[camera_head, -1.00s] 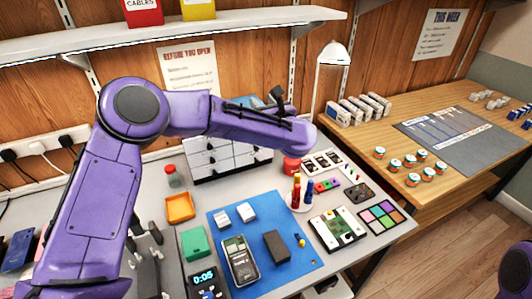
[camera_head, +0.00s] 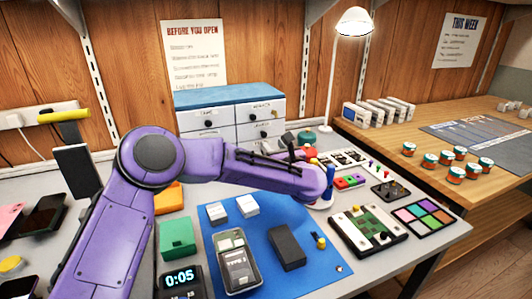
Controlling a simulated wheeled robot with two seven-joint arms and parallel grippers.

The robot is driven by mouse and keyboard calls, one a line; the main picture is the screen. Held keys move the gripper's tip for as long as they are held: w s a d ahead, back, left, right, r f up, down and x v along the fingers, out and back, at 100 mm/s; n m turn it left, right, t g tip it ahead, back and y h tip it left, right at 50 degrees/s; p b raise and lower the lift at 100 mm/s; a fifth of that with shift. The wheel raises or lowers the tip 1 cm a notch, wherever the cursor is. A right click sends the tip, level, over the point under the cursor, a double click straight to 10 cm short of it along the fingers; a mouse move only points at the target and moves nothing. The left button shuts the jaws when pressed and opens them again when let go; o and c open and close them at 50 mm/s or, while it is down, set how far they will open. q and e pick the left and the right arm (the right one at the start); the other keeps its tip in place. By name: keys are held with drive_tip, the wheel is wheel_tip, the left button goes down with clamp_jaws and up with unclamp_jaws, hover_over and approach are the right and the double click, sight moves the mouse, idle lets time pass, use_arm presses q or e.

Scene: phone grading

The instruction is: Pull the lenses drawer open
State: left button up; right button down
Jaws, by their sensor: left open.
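The drawer cabinet (camera_head: 228,95) stands at the back of the bench, with a blue top and white labelled drawers with dark knobs. The labels are too small for me to pick out the lenses drawer. The visible drawer fronts look closed; the lower ones are hidden behind my left arm. My left arm reaches across in front of the cabinet. My left gripper (camera_head: 292,147) is open, its dark fingers partly hidden behind the wrist, near the cabinet's lower right. I cannot tell whether it touches a knob. My right gripper is out of view.
A blue mat (camera_head: 310,271) holds a phone (camera_head: 235,262), a dark block (camera_head: 287,248) and small white boxes. A green box (camera_head: 178,237) and a timer (camera_head: 181,280) sit left of it. A lamp (camera_head: 353,22) stands right of the cabinet. A circuit board (camera_head: 368,230) lies at right.

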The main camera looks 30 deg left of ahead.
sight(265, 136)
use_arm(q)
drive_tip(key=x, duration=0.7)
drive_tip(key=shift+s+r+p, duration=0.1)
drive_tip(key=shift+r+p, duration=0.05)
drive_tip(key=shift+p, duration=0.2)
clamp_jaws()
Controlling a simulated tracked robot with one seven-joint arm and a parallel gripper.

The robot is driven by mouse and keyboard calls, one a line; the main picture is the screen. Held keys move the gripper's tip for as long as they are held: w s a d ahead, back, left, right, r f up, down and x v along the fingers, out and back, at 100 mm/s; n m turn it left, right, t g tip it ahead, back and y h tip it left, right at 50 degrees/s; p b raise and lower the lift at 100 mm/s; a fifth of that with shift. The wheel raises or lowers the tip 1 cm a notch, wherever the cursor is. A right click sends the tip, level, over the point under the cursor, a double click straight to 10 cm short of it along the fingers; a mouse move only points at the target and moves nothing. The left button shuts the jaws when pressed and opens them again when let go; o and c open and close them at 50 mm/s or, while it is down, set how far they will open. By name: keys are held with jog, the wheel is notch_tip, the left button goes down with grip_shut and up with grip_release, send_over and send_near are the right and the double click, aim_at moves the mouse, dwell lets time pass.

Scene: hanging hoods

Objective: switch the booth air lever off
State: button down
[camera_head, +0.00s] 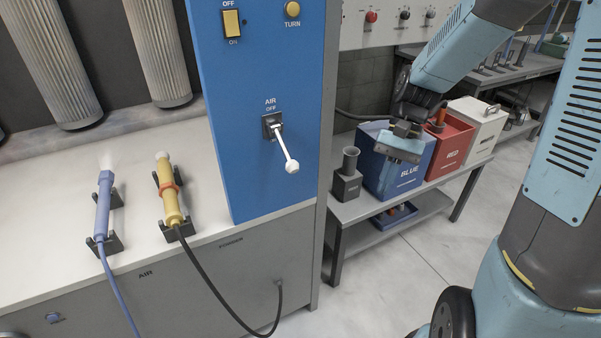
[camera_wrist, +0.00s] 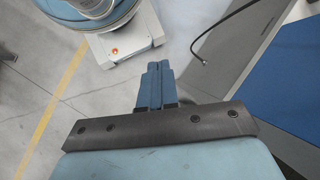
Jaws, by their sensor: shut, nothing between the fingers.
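The booth air lever (camera_head: 286,148) sticks out of a blue panel (camera_head: 235,185), under the labels AIR and OFF. Its pale rod slopes down and to the right to a white knob, away from the OFF label above its black mount. My gripper (camera_head: 402,146) is to the right of the lever in the head view, apart from it and in front of the blue bin. In the wrist view my gripper (camera_wrist: 155,68) has its two fingers together with nothing between them. The lever cannot be made out in the wrist view.
A yellow switch (camera_head: 231,23) and TURN knob (camera_head: 292,9) sit higher on the panel. A blue spray tool (camera_head: 103,205) and yellow one (camera_head: 168,190) rest in bench cradles. The blue bin (camera_head: 392,175), red bin (camera_head: 450,145) and white box (camera_head: 481,122) stand right.

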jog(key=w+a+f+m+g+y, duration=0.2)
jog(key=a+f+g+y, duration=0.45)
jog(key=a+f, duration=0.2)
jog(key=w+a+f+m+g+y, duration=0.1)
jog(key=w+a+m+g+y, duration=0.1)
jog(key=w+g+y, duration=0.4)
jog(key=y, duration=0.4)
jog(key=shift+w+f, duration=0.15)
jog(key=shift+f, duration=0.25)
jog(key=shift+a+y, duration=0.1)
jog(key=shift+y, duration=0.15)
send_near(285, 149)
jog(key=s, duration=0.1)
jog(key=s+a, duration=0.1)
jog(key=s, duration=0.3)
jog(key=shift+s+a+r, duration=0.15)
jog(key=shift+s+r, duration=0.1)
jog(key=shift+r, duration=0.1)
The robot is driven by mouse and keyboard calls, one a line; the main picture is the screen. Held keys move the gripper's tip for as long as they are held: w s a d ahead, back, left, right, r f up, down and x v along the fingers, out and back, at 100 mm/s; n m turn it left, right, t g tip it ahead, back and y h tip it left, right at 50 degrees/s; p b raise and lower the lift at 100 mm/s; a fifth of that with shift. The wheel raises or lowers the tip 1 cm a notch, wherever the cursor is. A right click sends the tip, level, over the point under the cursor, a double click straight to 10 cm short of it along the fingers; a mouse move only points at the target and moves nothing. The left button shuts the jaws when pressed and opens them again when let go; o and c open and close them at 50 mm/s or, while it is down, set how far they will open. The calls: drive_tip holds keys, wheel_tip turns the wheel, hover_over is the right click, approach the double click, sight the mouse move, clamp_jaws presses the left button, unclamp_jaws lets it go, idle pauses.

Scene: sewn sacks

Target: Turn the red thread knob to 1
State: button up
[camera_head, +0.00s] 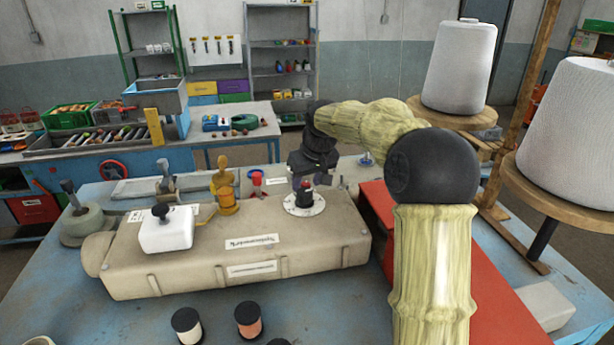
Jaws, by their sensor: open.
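The marks on the dial are too small to read, so I cannot tell where the knob points. My gripper (304,178) is open and points down at the knob from above and behind it. The jaws are small and dark here, and I cannot tell whether they touch the knob. A second red piece (256,180) stands behind the machine, left of my gripper.
Thread spools (248,320) stand at the front. Large white cones (459,68) stand at right. A red panel (480,280) lies behind my arm.

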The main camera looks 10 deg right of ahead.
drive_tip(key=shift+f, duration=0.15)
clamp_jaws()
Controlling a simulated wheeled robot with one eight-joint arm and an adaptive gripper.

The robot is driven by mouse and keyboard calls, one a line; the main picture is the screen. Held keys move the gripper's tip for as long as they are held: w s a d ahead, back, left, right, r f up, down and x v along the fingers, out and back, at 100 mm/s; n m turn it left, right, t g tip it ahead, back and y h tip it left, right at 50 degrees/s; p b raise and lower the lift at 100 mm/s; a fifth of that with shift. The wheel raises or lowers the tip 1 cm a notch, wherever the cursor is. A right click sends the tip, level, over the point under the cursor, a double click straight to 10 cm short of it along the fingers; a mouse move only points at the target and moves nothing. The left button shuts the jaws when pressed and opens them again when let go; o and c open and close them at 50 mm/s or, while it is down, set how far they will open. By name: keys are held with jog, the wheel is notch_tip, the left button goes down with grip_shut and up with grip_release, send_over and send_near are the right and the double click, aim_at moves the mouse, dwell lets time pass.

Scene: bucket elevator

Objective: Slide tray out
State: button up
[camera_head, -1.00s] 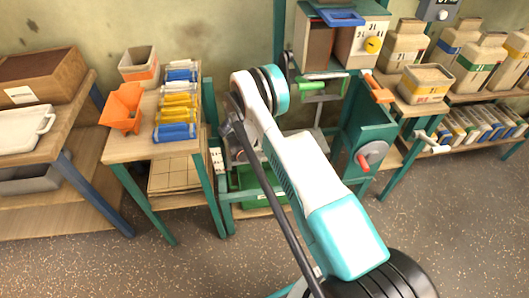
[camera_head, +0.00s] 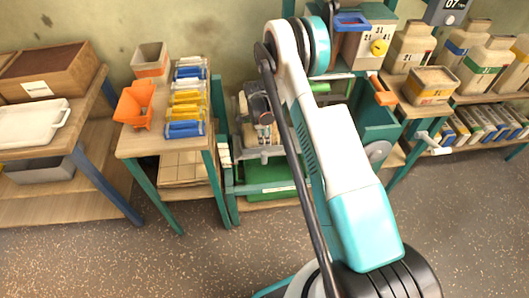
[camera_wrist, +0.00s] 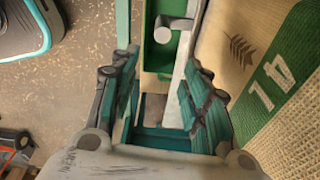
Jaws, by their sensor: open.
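A green tray (camera_head: 268,178) sits low in the teal frame of the bucket elevator, below and left of my arm in the head view. My gripper (camera_head: 265,132) hangs above it, pointing down, partly hidden behind the arm. In the wrist view my gripper (camera_wrist: 160,72) has its two teal fingers spread apart with nothing held between them. A green trough-like part (camera_wrist: 160,50), with a pale cylindrical piece (camera_wrist: 181,25) at it, shows beyond the fingers. I cannot tell whether this is the same tray.
A sack with a green band (camera_wrist: 265,85) lies close to the right finger. A wooden side table (camera_head: 150,142) with an orange scoop (camera_head: 135,105) and colored packets (camera_head: 187,98) stands left of the frame. An orange handle (camera_head: 383,92) juts out at right. The floor in front is clear.

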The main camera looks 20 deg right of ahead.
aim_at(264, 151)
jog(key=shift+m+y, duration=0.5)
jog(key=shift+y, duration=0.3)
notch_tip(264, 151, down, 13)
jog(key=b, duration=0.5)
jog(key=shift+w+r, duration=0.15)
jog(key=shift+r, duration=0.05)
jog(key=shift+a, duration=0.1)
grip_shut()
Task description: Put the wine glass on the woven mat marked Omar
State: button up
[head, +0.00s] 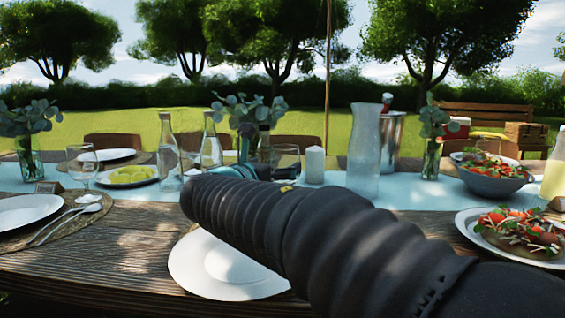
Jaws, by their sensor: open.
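A clear stemmed wine glass (82,161) stands upright at the left of the table, near the far edge of a woven mat. That round woven mat (85,229) lies at the front left, with a white plate and cutlery on it. A small dark name card (48,187) stands behind that plate; its writing is too small to read. I cannot tell which mat is marked Omar.
A white plate (215,270) lies partly under my arm. Glass bottles (168,150), a tall frosted vase (363,150), a candle (315,165) and eucalyptus vases crowd the blue runner. A salad bowl (490,181) and a filled plate (470,224) stand at the right.

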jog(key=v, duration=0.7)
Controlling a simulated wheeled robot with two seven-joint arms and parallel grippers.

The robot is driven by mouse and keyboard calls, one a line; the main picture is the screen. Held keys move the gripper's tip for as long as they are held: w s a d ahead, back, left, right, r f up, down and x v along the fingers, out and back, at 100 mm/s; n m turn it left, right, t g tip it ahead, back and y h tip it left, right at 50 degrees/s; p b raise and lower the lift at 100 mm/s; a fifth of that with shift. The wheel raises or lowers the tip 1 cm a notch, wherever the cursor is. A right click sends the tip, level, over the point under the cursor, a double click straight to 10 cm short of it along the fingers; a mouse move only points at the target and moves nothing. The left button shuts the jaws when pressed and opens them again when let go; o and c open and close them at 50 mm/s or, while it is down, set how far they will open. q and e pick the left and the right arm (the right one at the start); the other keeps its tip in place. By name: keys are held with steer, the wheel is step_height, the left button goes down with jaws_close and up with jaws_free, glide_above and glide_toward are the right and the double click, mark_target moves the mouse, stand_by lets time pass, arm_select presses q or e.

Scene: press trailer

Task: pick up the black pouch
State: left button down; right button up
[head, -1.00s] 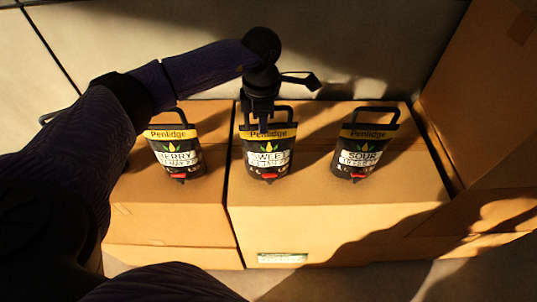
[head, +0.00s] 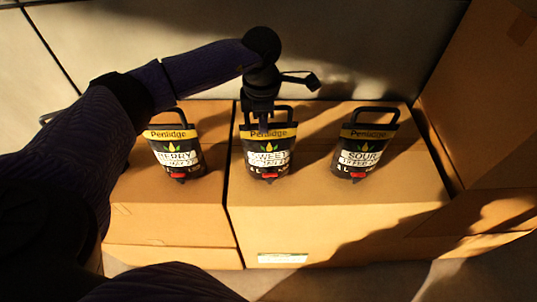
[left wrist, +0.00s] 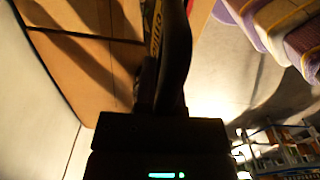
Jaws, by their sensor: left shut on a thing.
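Three black pouches with yellow "Penlidge" bands and loop handles stand in a row on cardboard boxes. The middle one, a "Sweet" black pouch (head: 268,158), is under my left gripper (head: 263,122). My left gripper points down and is shut on the top of this pouch, by its handle. The pouch is upright and appears to rest on the box. In the left wrist view the dark pouch (left wrist: 174,45) lies directly ahead of the gripper; the fingertips are hard to make out there. My right gripper is not in view.
The "Cherry" pouch (head: 176,155) stands to the left and the "Sour" pouch (head: 361,157) to the right, both apart from the middle one. The cardboard box (head: 330,220) carries the middle and right pouches. A taller box (head: 480,100) rises at the right. A grey wall is behind.

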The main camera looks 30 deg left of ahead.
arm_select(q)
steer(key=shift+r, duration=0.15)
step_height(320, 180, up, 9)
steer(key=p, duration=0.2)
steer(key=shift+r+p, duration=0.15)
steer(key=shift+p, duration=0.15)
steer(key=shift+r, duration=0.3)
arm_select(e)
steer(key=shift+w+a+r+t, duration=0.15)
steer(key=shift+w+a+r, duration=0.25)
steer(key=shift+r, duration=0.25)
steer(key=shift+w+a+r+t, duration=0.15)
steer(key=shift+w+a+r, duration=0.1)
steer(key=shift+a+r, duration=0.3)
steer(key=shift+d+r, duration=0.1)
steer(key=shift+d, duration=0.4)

- DIRECTIONS FOR THIS TASK
Going through the entries above line by line, work out how many lines include the word "simulated". Only the number is required.

- RESPONSE TO THE TASK
4